### [What to produce]
Extract exactly the range of lines bounded by the line containing "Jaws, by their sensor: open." and the final line of the listing, both ends included, and no other lines.

** Start Material provided **

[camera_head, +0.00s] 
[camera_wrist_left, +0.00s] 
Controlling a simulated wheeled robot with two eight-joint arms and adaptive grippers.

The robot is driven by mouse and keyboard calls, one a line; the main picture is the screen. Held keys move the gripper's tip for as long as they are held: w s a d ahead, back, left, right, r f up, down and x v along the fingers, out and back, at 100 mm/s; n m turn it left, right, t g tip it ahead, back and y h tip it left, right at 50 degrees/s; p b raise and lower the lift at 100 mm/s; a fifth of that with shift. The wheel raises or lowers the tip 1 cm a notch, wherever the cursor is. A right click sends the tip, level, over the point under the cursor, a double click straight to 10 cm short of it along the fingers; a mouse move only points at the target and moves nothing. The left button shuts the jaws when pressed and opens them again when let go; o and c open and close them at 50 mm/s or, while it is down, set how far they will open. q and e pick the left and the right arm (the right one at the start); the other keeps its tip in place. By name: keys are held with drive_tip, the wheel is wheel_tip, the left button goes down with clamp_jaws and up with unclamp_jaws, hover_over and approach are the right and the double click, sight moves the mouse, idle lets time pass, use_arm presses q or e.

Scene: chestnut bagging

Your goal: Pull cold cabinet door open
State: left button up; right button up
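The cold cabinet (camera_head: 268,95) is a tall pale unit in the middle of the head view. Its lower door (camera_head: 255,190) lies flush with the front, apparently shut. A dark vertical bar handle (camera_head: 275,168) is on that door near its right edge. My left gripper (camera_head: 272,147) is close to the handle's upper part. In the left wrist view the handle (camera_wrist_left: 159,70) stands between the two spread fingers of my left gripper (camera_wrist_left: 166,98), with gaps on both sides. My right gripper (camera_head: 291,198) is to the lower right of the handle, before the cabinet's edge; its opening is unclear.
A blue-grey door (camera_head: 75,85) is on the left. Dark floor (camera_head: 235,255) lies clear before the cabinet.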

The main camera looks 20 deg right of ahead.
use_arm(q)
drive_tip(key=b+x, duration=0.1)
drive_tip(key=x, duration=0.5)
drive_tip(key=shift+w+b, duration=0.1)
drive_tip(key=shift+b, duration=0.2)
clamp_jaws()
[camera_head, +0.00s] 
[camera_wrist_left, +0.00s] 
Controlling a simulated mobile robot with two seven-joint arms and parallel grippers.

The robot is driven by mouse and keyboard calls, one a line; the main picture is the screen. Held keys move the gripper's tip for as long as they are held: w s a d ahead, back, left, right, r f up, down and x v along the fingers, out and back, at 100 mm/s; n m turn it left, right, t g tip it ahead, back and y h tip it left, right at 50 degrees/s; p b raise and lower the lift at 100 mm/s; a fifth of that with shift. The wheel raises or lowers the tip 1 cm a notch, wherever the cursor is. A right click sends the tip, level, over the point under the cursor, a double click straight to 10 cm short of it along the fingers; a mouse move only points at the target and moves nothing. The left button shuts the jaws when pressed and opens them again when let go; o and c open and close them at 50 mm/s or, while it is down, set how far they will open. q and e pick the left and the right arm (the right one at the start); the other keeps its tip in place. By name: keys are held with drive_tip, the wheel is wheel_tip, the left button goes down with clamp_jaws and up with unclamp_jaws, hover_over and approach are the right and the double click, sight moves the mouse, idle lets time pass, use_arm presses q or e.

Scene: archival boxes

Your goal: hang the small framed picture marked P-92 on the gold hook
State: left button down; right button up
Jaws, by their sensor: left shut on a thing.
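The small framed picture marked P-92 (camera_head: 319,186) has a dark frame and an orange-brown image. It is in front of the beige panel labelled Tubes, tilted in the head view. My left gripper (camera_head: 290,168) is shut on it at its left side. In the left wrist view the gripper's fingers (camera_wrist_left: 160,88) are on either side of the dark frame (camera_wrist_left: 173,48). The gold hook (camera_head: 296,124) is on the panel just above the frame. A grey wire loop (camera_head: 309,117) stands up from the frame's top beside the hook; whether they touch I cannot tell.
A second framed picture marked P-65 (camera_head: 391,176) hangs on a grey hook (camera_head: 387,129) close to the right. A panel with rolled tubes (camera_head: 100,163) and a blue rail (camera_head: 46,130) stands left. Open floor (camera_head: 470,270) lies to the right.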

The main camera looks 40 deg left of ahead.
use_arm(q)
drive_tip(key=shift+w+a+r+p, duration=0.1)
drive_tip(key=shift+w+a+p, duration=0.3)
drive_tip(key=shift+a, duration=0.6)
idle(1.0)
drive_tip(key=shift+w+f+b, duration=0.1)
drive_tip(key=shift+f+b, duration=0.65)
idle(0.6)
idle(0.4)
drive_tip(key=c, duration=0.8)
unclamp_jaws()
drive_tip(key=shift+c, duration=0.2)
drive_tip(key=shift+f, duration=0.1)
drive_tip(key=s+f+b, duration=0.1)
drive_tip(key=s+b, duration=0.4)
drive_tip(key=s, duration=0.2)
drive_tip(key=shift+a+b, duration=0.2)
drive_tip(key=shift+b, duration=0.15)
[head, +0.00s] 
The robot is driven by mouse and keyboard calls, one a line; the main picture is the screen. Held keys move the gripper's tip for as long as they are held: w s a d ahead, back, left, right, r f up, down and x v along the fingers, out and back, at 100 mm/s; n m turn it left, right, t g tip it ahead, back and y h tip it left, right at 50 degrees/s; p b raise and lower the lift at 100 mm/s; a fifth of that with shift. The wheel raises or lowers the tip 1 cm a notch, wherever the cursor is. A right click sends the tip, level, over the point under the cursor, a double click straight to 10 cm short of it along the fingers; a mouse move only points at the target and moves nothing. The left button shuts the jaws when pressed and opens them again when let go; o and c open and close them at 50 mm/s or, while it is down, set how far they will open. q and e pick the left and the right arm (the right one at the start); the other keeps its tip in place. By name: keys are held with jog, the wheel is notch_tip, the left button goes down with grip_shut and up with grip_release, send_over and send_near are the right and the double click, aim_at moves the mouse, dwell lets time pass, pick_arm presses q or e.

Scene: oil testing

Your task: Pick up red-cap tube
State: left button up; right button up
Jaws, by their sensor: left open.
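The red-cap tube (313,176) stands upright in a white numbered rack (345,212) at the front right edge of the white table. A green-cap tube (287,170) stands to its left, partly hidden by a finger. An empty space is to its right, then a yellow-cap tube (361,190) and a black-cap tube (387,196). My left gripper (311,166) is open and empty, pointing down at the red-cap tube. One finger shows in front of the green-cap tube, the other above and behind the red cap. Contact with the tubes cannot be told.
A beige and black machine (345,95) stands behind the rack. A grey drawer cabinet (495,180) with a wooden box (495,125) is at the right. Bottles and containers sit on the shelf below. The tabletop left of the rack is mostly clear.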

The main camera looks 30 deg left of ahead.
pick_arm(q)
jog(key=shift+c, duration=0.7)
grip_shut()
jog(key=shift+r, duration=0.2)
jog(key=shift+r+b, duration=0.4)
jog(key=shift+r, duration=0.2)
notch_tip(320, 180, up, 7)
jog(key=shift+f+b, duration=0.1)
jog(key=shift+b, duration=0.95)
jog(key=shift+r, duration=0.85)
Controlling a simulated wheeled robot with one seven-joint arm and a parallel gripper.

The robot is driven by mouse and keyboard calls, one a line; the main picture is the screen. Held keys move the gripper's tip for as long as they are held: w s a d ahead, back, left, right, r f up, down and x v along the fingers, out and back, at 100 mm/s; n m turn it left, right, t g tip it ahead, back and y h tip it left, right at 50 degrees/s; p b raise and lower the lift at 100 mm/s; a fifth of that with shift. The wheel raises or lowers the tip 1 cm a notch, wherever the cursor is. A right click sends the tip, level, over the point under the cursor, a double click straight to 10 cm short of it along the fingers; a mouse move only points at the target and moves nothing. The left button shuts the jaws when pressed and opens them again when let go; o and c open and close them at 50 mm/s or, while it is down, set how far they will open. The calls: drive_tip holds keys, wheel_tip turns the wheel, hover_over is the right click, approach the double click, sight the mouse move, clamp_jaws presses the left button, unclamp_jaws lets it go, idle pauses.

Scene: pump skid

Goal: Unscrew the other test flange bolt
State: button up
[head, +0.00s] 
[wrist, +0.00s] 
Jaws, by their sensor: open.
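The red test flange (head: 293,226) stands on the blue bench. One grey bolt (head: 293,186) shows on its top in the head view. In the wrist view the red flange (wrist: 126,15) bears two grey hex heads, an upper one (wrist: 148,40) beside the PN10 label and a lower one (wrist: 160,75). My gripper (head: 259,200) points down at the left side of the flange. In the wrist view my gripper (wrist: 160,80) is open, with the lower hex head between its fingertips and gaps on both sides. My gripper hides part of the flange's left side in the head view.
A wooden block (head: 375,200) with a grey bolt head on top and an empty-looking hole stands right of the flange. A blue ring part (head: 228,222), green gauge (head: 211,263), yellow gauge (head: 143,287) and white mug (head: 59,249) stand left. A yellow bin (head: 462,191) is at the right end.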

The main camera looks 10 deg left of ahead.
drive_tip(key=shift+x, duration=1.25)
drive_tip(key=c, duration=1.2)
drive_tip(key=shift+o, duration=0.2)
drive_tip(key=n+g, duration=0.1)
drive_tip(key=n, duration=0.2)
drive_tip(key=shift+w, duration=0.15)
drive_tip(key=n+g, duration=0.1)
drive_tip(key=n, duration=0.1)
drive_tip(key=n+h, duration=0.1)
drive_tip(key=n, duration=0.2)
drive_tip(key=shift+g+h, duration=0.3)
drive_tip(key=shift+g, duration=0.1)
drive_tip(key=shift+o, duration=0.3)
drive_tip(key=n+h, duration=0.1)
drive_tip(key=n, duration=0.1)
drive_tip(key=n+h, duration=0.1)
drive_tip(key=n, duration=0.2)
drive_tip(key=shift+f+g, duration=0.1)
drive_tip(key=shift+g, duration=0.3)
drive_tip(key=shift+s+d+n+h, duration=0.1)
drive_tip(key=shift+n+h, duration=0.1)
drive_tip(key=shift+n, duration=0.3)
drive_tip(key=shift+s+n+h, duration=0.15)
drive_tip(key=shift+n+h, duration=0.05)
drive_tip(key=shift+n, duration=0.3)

** End Material provided **

### [Solution for this task]
Jaws, by their sensor: open.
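The red test flange (head: 293,226) stands on the blue bench. One grey bolt (head: 293,186) shows on its top in the head view. In the wrist view the red flange (wrist: 126,15) bears two grey hex heads, an upper one (wrist: 148,40) beside the PN10 label and a lower one (wrist: 160,75). My gripper (head: 259,200) points down at the left side of the flange. In the wrist view my gripper (wrist: 160,80) is open, with the lower hex head between its fingertips and gaps on both sides. My gripper hides part of the flange's left side in the head view.
A wooden block (head: 375,200) with a grey bolt head on top and an empty-looking hole stands right of the flange. A blue ring part (head: 228,222), green gauge (head: 211,263), yellow gauge (head: 143,287) and white mug (head: 59,249) stand left. A yellow bin (head: 462,191) is at the right end.

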The main camera looks 10 deg left of ahead.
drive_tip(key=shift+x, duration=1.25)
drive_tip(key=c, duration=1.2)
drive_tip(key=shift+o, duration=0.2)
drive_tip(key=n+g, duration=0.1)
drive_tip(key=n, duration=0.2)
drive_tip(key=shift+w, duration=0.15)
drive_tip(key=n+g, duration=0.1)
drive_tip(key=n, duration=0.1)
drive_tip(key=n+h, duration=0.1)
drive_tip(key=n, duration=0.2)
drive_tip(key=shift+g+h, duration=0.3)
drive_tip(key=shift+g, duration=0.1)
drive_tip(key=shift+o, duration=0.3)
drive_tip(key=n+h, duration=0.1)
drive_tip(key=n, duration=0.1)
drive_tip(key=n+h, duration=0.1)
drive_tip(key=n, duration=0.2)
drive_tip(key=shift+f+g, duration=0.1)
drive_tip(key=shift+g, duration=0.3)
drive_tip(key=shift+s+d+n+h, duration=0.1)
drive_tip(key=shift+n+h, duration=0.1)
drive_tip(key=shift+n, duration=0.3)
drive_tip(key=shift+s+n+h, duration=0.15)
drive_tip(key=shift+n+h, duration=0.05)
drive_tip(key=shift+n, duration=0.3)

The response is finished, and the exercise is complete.